> **Given instruction**: Copy out every line that contains "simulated".

> **Robot control records**:
☆ ☆ ☆ ☆
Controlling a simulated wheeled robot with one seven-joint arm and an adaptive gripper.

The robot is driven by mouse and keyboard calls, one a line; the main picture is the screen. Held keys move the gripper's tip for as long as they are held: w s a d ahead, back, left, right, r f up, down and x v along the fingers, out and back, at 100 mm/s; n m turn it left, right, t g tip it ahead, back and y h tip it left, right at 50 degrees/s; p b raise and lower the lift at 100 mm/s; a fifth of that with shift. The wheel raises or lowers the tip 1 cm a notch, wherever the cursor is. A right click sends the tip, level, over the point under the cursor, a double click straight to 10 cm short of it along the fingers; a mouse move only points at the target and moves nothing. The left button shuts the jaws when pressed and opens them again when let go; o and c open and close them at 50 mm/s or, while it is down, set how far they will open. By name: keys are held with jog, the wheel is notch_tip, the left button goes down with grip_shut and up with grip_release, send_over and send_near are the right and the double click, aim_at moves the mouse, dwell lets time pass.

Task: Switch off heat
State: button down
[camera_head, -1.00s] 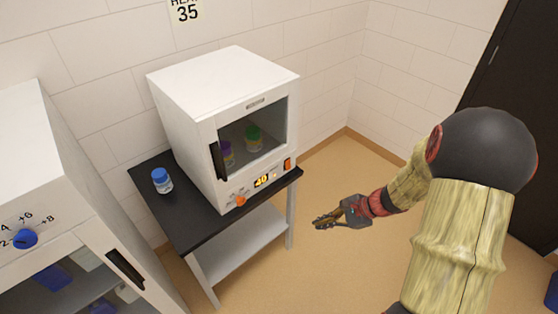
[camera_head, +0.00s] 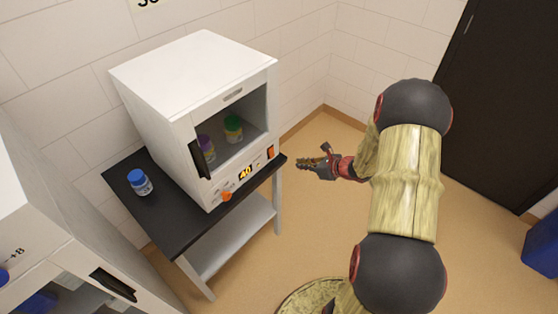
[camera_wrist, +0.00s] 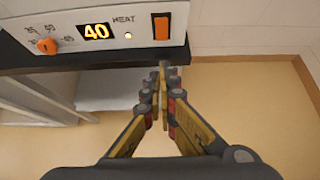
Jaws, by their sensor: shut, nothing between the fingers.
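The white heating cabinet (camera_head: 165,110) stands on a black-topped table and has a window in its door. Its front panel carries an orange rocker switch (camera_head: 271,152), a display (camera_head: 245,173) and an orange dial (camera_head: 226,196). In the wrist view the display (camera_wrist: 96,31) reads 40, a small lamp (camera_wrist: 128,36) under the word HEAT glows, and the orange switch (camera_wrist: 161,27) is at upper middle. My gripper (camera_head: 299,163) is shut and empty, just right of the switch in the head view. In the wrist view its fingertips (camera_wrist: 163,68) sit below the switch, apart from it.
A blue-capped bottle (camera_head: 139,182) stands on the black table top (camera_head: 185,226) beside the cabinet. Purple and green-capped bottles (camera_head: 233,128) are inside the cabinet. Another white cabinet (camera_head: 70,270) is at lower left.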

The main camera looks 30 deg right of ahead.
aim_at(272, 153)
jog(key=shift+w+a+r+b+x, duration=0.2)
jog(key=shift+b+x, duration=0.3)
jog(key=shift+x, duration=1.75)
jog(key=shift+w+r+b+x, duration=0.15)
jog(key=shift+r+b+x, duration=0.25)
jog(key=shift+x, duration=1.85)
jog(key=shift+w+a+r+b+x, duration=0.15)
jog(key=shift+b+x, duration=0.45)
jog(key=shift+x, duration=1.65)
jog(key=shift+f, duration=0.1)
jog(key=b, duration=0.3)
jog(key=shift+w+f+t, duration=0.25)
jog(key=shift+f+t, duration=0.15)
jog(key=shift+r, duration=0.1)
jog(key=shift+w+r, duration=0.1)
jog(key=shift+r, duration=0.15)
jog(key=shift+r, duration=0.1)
☆ ☆ ☆ ☆
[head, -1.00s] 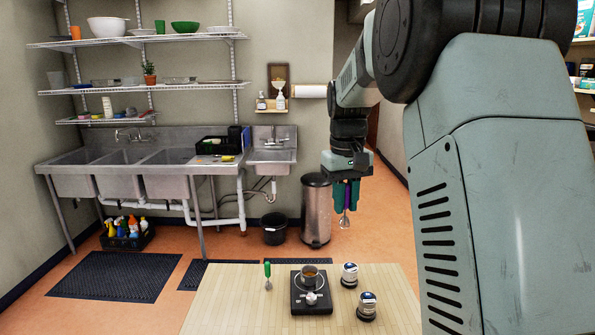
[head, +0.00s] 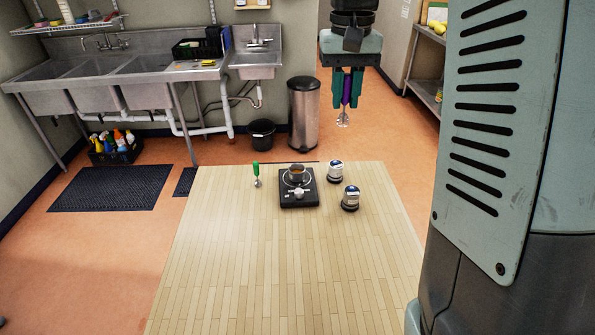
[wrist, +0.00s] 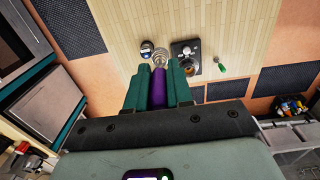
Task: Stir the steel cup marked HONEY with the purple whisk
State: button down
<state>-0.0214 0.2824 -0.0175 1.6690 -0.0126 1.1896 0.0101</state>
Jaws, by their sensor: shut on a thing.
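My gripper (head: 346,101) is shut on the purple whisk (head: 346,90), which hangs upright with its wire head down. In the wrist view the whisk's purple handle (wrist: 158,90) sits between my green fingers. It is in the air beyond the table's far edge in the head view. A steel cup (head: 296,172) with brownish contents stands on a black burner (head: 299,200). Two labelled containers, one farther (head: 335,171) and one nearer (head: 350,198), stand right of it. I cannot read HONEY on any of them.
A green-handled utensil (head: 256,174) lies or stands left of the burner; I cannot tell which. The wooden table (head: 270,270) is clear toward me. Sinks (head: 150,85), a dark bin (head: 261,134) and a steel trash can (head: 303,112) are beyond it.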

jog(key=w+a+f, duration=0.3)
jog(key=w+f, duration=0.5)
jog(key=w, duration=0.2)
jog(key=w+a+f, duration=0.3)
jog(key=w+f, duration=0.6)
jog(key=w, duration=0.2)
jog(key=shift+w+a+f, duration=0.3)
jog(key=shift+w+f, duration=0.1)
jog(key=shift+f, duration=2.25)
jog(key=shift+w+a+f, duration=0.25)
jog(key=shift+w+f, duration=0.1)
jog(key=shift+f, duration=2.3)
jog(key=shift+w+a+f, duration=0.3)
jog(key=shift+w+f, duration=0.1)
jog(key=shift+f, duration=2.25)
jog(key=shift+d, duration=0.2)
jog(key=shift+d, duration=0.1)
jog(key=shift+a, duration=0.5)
☆ ☆ ☆ ☆
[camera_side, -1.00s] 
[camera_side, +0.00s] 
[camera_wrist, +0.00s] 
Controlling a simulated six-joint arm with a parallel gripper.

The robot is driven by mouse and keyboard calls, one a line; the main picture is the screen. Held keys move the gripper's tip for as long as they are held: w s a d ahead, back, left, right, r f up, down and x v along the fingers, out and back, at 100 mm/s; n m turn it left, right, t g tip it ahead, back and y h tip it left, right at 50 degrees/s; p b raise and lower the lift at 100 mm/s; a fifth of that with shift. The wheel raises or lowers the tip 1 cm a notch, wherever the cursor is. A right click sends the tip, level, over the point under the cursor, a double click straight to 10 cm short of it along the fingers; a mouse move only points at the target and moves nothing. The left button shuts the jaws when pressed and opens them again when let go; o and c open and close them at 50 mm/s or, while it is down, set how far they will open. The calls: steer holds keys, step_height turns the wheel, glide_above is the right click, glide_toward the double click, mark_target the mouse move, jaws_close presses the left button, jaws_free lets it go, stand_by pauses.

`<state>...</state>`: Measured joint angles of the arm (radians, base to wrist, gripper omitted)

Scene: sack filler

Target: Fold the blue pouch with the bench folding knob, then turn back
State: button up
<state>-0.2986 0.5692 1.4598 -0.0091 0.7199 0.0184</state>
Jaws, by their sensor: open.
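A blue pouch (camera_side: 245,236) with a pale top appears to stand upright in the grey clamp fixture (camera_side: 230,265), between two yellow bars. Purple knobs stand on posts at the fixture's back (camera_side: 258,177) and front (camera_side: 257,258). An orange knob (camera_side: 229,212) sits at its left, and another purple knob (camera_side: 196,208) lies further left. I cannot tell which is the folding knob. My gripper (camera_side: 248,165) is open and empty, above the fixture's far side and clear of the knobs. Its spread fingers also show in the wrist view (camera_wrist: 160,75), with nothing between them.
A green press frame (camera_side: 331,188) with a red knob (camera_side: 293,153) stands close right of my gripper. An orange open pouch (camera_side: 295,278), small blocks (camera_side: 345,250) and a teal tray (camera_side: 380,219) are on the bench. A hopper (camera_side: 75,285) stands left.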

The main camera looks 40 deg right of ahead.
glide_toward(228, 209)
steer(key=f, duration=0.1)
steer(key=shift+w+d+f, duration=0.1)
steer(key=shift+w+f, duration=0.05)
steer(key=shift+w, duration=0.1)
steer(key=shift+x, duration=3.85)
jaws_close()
☆ ☆ ☆ ☆
> **Task answer**:
Controlling a simulated wheeled robot with one seven-joint arm and an adaptive gripper.
Controlling a simulated six-joint arm with a parallel gripper.

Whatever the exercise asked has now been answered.